Let $H$ be a Hilbert space, $(b_{i})_{i\in\mathbb{N}}$ are linear independent set with dense span. If $b_{i}$ fail to be a Schauder basis, does that mean there exists $x\in H$ such that $x$ can be expressed non-uniquely by $b_{i}$? In other words, $x=\sum_{n=1}^{\infty}a_{n}b_{n}=\sum_{n=1}^{\infty}a'_{n}b_{n}$, where $a_{n}, a'_{n}$ are different.

By linear independence, I think it is quite impossible to happen, but things are weird in infinite dimension case, so I am not sure.

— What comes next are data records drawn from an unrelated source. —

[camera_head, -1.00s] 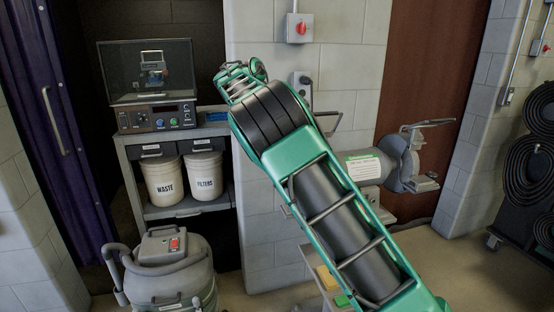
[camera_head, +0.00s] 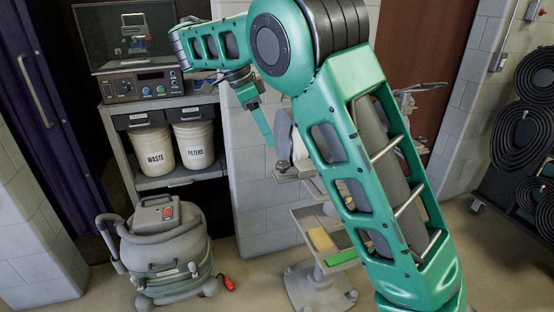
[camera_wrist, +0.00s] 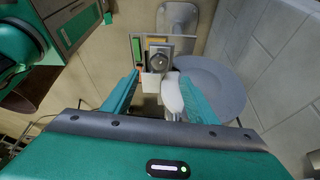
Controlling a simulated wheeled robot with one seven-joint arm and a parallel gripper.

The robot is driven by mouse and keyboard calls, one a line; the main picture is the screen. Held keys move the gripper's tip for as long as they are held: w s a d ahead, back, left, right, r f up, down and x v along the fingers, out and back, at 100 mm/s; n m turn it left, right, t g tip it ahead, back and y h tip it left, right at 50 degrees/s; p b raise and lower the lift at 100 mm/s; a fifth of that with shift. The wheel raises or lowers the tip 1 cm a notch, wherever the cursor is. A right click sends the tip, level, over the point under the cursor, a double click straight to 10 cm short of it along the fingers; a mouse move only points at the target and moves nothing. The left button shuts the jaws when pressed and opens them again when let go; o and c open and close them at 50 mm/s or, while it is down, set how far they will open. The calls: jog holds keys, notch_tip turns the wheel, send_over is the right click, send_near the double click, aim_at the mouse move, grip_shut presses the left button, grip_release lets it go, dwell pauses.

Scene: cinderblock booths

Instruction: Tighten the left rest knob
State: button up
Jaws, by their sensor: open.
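The bench grinder stands on a pedestal, mostly hidden behind my arm in the head view. Its left tool rest (camera_head: 290,173) juts out to the left below the left wheel (camera_head: 283,132). In the wrist view, a large grey round part (camera_wrist: 218,82) of the grinder is on the right, with a pale part beside the right finger. A dark round part (camera_wrist: 158,62), which looks like the rest knob, shows on a grey square piece beyond the fingertips. My gripper (camera_wrist: 160,80) is open and empty, pointing down. In the head view my gripper (camera_head: 267,130) is just left of the grinder.
The pedestal's tray holds a yellow block (camera_head: 320,239) and a green item (camera_head: 341,257). A shop vacuum (camera_head: 164,250) stands on the floor at left. A cart (camera_head: 180,178) with two buckets stands behind. Hose coils hang at right. The block wall is close behind the grinder.

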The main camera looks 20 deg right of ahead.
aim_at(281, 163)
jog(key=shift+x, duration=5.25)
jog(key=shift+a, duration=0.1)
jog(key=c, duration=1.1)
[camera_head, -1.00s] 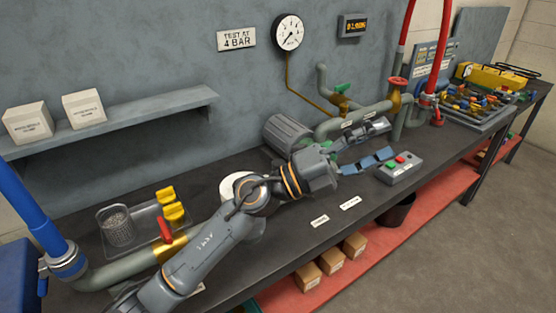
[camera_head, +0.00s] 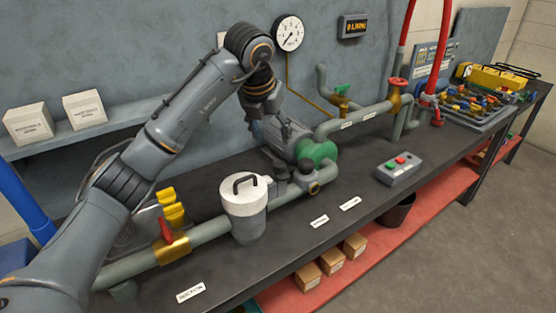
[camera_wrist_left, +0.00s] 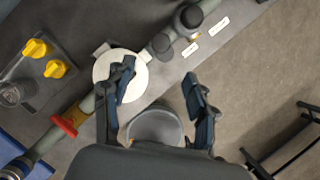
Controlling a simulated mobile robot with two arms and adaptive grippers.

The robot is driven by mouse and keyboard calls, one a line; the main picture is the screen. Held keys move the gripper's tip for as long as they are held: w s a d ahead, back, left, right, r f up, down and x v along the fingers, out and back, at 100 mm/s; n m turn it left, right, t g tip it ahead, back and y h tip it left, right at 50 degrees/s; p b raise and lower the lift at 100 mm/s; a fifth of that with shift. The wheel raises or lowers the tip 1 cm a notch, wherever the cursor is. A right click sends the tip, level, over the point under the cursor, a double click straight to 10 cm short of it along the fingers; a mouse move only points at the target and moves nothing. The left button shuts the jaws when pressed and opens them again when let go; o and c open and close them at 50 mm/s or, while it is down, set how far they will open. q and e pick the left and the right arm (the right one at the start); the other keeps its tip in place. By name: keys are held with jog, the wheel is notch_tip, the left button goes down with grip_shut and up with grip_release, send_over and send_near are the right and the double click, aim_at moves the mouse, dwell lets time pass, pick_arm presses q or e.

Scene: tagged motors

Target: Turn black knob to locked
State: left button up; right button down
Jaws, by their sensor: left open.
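A dark, rounded knob-like part (camera_head: 304,169) stands on the pipe beside the white-lidded pot (camera_head: 245,187). It also shows in the left wrist view (camera_wrist_left: 190,17), clear of the fingers. I cannot tell whether this is the black knob, and I read no locked mark on it. My right gripper is not in view.
A red-handled valve (camera_head: 166,230) sits on the pipe left of the pot. A button box with red and green buttons (camera_head: 399,170) stands on the right. Labels (camera_head: 320,221) lie along the bench front. A grey round container (camera_wrist_left: 155,127) shows below the fingers.

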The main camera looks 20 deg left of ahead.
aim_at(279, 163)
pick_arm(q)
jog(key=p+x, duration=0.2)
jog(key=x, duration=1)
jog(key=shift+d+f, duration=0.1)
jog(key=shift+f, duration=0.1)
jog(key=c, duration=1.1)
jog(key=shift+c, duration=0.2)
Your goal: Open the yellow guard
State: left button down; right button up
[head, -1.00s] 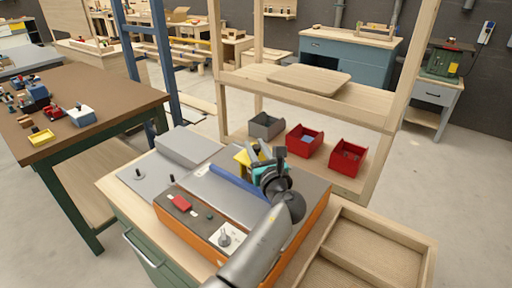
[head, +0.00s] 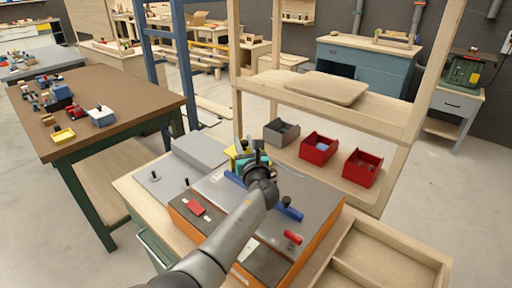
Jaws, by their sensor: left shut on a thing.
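The yellow guard (head: 234,153) shows only as a small yellow patch at the back of the grey-topped, orange-sided machine (head: 318,228). My left gripper (head: 256,160) is at the guard, shut on it, with its dark body and grey arm covering most of the guard and the middle of the machine. A teal piece shows at the jaws; I cannot tell what it belongs to. A blue bar (head: 290,213) lies on the machine top and shows on both sides of my arm. The right gripper is not in view.
A red switch (head: 195,208) and a red handle (head: 293,237) sit on the machine. A wooden shelf with a grey bin (head: 281,132) and two red bins (head: 319,148) stands close behind. A wooden tray (head: 390,262) lies right; a brown table (head: 95,105) stands left.

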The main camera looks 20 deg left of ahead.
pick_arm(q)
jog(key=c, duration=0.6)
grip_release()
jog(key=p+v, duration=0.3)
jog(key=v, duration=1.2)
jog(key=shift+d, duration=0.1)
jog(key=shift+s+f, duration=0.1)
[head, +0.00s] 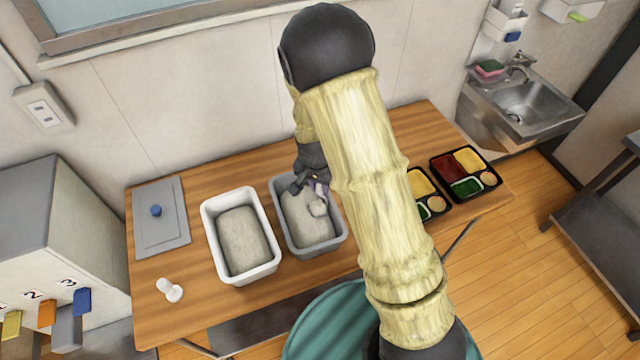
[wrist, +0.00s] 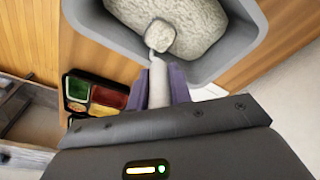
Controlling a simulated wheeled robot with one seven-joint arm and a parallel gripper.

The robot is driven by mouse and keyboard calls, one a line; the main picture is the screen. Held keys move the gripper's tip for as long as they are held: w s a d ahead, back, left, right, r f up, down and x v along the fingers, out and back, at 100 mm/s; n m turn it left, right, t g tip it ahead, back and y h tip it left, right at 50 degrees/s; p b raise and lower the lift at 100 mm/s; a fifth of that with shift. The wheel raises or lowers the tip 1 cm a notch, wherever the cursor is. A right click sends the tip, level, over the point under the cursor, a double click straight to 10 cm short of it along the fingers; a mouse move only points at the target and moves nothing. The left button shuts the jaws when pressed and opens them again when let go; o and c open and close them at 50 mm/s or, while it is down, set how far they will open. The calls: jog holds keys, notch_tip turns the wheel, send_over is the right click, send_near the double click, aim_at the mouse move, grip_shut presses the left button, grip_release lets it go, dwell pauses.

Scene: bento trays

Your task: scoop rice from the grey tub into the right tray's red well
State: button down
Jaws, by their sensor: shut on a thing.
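The grey tub (head: 341,244) stands on the table, with pale rice (head: 305,226) in it. My gripper (head: 319,187) is over the tub's far part, shut on a pale scoop (head: 318,207). In the wrist view the scoop's handle (wrist: 157,82) sits between the fingers and its head (wrist: 160,38) is over the rice (wrist: 205,18). I cannot tell whether the head touches the rice or carries any. The right tray (head: 489,193) is black, with its red well (head: 448,168) at the back left showing plain red, beside yellow, green and beige wells.
A white tub (head: 207,225) with grey-beige contents stands left of the grey tub. Another tray (head: 424,195) is partly behind my arm. A grey lid (head: 175,225) and a small white object (head: 168,290) are at the left. A sink (head: 530,100) is beyond the table's right end.

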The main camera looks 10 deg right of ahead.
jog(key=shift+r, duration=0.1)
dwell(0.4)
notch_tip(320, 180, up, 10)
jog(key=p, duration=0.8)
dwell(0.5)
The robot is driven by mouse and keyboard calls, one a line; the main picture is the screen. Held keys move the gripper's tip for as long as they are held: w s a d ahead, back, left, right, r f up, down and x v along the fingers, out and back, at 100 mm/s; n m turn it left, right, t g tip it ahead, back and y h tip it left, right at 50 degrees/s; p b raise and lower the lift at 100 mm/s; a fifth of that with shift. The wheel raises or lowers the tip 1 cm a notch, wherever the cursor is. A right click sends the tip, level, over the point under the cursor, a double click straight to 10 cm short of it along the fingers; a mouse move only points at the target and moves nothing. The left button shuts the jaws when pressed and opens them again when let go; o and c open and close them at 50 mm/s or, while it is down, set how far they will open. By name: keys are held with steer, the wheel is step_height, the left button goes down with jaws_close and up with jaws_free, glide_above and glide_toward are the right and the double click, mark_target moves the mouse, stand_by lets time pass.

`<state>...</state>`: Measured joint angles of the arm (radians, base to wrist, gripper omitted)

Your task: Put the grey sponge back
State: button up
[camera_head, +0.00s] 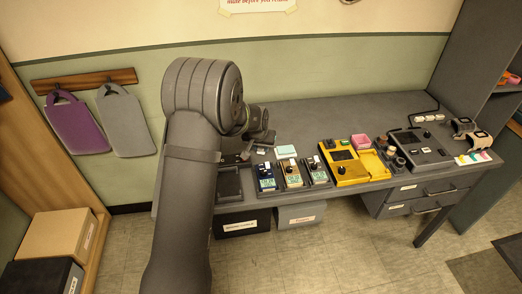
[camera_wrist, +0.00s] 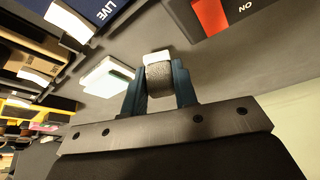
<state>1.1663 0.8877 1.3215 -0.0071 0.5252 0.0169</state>
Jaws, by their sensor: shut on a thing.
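In the wrist view, my gripper (camera_wrist: 160,70) has its two blue fingers closed on a small dark grey, rough-faced block, the grey sponge (camera_wrist: 160,82). A white part shows at the sponge's far end; I cannot tell whether it belongs to the sponge. In the head view my gripper (camera_head: 262,138) is over the left part of the grey desk (camera_head: 310,112), near the wall side. The sponge is too small and too covered there to make out clearly.
A pale pad (camera_head: 285,150) lies beside my gripper. Several small pedals, one of them blue (camera_head: 266,178), line the front edge. The back of the desk is mostly clear.

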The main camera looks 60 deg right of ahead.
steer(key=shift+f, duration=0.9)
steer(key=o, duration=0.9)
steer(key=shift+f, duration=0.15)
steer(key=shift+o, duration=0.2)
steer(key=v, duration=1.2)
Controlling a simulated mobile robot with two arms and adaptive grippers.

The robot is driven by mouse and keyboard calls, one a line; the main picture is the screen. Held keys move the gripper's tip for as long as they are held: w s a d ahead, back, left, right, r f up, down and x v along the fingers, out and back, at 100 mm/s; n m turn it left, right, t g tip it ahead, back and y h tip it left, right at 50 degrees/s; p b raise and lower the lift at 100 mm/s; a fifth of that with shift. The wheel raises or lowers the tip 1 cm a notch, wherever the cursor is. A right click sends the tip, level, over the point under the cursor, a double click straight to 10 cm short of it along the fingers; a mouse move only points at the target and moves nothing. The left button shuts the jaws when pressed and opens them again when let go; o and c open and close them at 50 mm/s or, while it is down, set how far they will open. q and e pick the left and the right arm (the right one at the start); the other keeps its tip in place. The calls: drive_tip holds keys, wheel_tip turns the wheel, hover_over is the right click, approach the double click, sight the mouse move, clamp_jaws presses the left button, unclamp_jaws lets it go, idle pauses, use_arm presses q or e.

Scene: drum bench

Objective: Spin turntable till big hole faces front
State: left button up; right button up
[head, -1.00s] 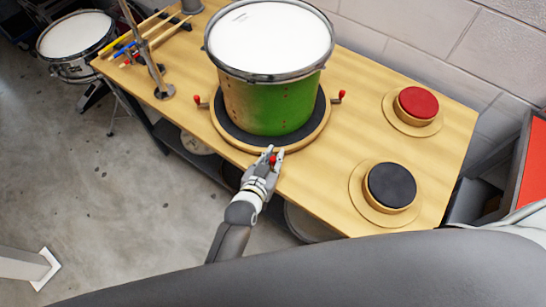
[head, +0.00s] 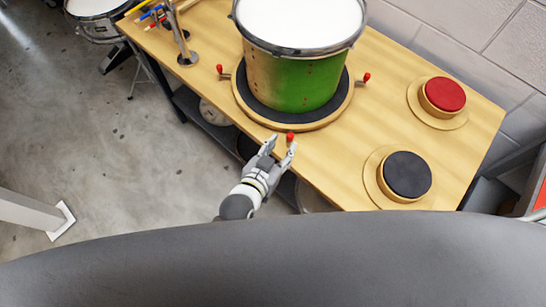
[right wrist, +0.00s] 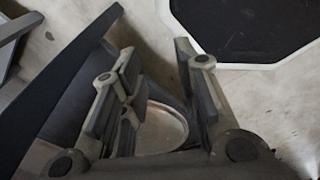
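A green drum (head: 308,85) with a white head and metal rim stands upright on the turntable (head: 338,110), a wooden disc with a dark top. Small dark holes show on the drum's side; no big hole shows on the visible side. The turntable has red-knobbed handles at the left (head: 220,69), right (head: 367,77) and front (head: 290,137). My right gripper (right wrist: 155,55) is open and empty in the right wrist view, away from the turntable.
A red round pad (head: 445,94) and a black round pad (head: 407,174) sit on the bench at the right. A metal stand (head: 187,58) and sticks are at the left, with a snare drum (head: 95,6) beyond. A block wall backs the bench.

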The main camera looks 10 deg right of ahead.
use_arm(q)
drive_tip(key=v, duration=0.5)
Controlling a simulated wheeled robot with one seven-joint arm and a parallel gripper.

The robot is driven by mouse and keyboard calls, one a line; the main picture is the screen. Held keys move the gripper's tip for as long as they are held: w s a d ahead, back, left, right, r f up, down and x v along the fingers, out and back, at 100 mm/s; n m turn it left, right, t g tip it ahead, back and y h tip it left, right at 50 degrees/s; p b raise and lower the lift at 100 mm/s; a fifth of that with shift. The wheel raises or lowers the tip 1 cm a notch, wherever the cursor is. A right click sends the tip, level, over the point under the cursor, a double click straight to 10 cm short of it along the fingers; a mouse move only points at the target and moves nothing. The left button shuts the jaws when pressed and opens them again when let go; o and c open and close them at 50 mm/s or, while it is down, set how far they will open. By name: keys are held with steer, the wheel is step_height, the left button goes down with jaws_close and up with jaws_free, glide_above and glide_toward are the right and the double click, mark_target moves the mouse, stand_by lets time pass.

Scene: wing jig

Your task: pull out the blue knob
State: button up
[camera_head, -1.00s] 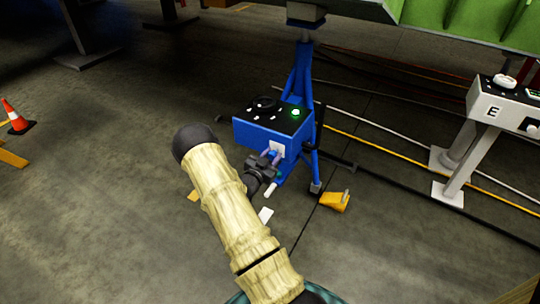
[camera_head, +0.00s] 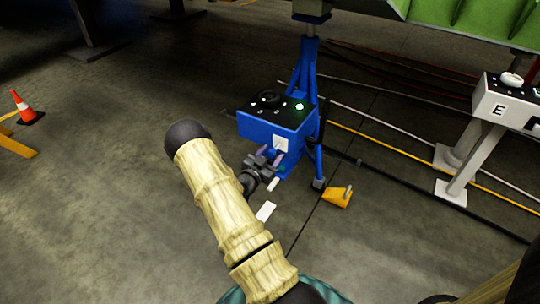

Edit Assume $x$ also takes a form $\sum_{n}\sum_{k}^{n}c_{nk}b_{k}$, can we conclude $\sum_{n}c_{nk}=a_{k}$?

Answer 1

Uniqueness may indeed fail. For an example, let $H$ be a separable Hilbert space with orthonormal basis $\{e_n\}_{n\geq 1}$, and define, for every $n\geq 0$, $$ f_n=\left\{\matrix{ \hfill\displaystyle-\frac{e_1}2, & \text{if } n=0,\cr e_n- \displaystyle\frac{e_{n+1}}2, & \text{if } n\geq 1,\cr }\right. $$ Then it is clear that $\{f_n\}_{n\geq 0}$ is a linearly independent set. Moreover $$ \sum_{n=0}^\infty 2^{-n}f_n= -\frac{e_1}2 + \sum_{n=1}^\infty 2^{-n}(e_n- \frac{e_{n+1}}2) = $$$$ = -\frac{e_1}2 + \sum_{n=1}^\infty 2^{-n}e_n- \sum_{n=1}^\infty 2^{-(n+1)}e_{n+1} = $$$$ = -\frac{e_1}2 + \sum_{n=1}^\infty 2^{-n}e_n- \sum_{n=2}^\infty 2^{-n}e_{n} = 0. $$ This provides an alternative way to represent zero besides $\sum_{n=0}^\infty 0\ f_n$.